First, associated gas from oil fields and natural gas from stranded gas fields may be converted into dimethyl ether by the DME-FPSO process without emission of CO2 into the atmosphere. In addition, since surplus CO2 resulting from the DME process may be recycled to the reforming reactor or stored in the subsea storage, the cost of CO2 disposal may be minimized.

Second, since surplus hydrogen or synthetic gas from the DME-FPSO process may be utilized to produce electric power, the power required for the DME-FPSO process for producing clean synthetic fuel may be produced offshore without environmental pollution.

Third, since water or carbon dioxide produced by the fuel cell during the production of electric energy may be recycled to the reforming reactor, the efficiency of the DME process may be improved.

Fourth, CO2 produced from the fuel cell may be recycled to the reforming reactor as a carbon source for preparation of the synthetic fuel, and water-gas (WGS) reaction or reverse WGS reaction may be performed prior to the dimethyl ether synthesis in order to adjust the composition of the synthetic gas required for the dimethyl ether synthesis.

Fifth, the yield of dimethyl ether may be improved by separating CO2 produced during the reforming and recycling it to the reforming reactor.

Sixth, since CO2 produced from the fuel cell may be used as a carbon source of the synthetic fuel and surplus CO2 may be stored in the subsea storage, climatic change caused by CO2 emission can be prevented.

Seventh, the compact fixed-bed type reactor, specifically the microchannel type reactor, provides improvement in aspects of space and cost.

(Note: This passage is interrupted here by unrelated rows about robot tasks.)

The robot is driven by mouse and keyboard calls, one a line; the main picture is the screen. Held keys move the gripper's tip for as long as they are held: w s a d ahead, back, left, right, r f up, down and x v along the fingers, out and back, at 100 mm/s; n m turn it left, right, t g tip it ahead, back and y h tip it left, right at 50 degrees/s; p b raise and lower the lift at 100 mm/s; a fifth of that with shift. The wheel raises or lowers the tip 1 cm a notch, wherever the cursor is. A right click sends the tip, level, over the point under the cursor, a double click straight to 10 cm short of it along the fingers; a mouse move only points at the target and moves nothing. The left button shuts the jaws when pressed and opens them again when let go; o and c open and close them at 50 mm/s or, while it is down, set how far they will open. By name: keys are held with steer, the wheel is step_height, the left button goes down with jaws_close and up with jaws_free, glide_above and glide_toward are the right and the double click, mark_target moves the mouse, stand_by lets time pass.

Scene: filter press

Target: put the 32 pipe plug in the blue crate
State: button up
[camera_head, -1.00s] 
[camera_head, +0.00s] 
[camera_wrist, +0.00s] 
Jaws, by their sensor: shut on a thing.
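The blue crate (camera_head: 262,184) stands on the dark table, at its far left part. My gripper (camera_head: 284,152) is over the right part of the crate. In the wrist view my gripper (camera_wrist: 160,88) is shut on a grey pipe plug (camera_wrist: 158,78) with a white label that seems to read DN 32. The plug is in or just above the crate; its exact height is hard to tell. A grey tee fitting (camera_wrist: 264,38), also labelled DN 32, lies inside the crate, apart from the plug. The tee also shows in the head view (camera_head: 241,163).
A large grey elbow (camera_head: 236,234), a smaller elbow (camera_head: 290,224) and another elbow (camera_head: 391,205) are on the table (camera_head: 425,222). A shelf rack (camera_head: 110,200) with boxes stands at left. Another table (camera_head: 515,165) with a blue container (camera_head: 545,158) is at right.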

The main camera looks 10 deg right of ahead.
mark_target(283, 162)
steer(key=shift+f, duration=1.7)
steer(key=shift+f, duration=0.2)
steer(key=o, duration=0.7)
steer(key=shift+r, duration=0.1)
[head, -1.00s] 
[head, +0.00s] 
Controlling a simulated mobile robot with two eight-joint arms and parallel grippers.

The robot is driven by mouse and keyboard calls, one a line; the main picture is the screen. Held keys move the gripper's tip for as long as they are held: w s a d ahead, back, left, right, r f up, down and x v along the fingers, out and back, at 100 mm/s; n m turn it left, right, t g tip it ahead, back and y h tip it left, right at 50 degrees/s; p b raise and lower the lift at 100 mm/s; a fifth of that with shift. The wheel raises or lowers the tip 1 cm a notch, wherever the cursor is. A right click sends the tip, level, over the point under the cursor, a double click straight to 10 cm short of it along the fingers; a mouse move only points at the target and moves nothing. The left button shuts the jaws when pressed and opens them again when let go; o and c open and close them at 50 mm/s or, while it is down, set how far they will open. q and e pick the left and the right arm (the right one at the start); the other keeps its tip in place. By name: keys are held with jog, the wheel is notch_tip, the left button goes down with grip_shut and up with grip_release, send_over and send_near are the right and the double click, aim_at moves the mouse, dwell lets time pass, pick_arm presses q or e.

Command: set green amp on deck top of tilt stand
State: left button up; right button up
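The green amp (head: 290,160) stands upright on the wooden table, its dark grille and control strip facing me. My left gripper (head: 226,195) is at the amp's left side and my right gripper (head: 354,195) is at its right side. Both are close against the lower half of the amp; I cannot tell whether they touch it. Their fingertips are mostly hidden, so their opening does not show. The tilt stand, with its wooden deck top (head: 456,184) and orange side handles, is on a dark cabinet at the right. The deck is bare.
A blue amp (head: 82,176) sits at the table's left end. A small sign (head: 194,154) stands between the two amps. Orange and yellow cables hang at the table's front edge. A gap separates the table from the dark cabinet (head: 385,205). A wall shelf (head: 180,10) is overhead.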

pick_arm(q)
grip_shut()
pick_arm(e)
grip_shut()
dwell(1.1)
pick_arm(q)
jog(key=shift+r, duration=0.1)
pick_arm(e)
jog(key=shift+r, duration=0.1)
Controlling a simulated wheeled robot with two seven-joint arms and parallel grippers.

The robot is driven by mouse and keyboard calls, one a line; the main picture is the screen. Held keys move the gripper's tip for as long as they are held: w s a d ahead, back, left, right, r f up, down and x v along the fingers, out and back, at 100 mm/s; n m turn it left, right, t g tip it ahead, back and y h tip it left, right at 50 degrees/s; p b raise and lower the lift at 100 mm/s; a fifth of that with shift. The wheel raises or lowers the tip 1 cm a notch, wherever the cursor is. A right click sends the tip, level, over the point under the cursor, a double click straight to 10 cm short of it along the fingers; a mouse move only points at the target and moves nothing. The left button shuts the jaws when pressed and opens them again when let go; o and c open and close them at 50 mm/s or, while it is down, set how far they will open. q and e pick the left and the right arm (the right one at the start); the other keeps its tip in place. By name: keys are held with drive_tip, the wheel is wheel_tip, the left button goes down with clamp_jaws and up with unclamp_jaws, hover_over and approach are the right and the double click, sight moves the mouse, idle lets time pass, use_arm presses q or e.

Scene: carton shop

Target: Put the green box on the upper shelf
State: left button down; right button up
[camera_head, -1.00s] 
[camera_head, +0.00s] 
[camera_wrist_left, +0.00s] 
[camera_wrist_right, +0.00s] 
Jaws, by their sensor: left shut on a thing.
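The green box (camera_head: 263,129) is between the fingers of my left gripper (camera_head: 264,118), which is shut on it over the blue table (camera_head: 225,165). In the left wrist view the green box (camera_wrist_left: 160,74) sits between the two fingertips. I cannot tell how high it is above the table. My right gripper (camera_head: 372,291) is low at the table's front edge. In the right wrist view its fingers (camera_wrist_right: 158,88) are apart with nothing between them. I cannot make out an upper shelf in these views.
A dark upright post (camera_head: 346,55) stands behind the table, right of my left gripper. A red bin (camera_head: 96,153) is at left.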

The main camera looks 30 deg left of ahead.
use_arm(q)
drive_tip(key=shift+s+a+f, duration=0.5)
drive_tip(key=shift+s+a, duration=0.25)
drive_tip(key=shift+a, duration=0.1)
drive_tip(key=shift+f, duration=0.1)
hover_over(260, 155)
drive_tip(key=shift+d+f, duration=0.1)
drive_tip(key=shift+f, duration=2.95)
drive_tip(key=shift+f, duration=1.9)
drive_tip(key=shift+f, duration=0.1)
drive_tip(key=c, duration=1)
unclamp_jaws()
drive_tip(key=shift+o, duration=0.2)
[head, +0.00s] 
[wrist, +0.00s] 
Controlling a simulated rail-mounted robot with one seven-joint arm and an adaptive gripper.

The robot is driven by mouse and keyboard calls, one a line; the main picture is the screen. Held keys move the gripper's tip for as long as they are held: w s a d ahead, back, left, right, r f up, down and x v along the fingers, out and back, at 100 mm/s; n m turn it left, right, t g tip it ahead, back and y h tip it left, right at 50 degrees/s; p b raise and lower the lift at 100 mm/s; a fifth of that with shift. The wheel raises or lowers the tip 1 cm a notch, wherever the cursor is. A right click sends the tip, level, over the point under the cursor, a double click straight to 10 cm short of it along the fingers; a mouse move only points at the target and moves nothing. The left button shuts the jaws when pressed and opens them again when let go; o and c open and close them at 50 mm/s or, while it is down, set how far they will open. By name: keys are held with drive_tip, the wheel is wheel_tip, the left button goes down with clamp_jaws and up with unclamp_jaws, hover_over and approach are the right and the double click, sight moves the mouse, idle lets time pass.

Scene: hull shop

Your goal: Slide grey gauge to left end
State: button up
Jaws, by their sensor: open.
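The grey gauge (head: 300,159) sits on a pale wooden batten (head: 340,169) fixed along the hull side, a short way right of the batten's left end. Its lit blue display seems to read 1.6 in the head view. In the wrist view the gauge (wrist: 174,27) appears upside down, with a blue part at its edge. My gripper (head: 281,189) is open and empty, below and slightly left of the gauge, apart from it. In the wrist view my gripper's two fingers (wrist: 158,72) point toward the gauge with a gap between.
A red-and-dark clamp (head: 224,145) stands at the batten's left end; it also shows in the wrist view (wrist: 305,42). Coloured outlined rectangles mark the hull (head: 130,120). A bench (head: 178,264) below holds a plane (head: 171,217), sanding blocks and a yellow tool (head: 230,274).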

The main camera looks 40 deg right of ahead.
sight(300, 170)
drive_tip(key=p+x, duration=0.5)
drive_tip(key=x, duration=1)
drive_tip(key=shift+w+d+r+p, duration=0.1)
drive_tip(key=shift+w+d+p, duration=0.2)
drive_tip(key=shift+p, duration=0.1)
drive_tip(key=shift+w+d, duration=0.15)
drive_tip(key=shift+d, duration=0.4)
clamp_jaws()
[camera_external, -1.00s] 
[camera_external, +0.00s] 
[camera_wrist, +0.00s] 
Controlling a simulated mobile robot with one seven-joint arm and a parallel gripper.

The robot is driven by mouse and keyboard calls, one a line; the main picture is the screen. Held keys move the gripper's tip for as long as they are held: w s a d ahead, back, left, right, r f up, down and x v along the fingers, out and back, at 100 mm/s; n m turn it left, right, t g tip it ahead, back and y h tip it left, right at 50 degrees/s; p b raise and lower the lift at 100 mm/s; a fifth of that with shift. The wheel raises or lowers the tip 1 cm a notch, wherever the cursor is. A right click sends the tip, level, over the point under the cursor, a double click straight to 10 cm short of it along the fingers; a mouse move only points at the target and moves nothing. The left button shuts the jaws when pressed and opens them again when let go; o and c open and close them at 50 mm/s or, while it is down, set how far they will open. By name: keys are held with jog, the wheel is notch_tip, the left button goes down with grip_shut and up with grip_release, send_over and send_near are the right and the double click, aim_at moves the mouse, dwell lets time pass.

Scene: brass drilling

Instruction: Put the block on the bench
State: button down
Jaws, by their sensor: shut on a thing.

Further, the designing of the DME-FPSO system may be optimized in consideration of safety issue related with the wave motion of the FPSO facility.

The present invention has been described in detail with reference to specific embodiments thereof. However, it will be appreciated by those skilled in the art that various changes and modifications may be made in these embodiments without departing from the principles and spirit of the invention, the scope of which is defined in the appended claims and their equivalents.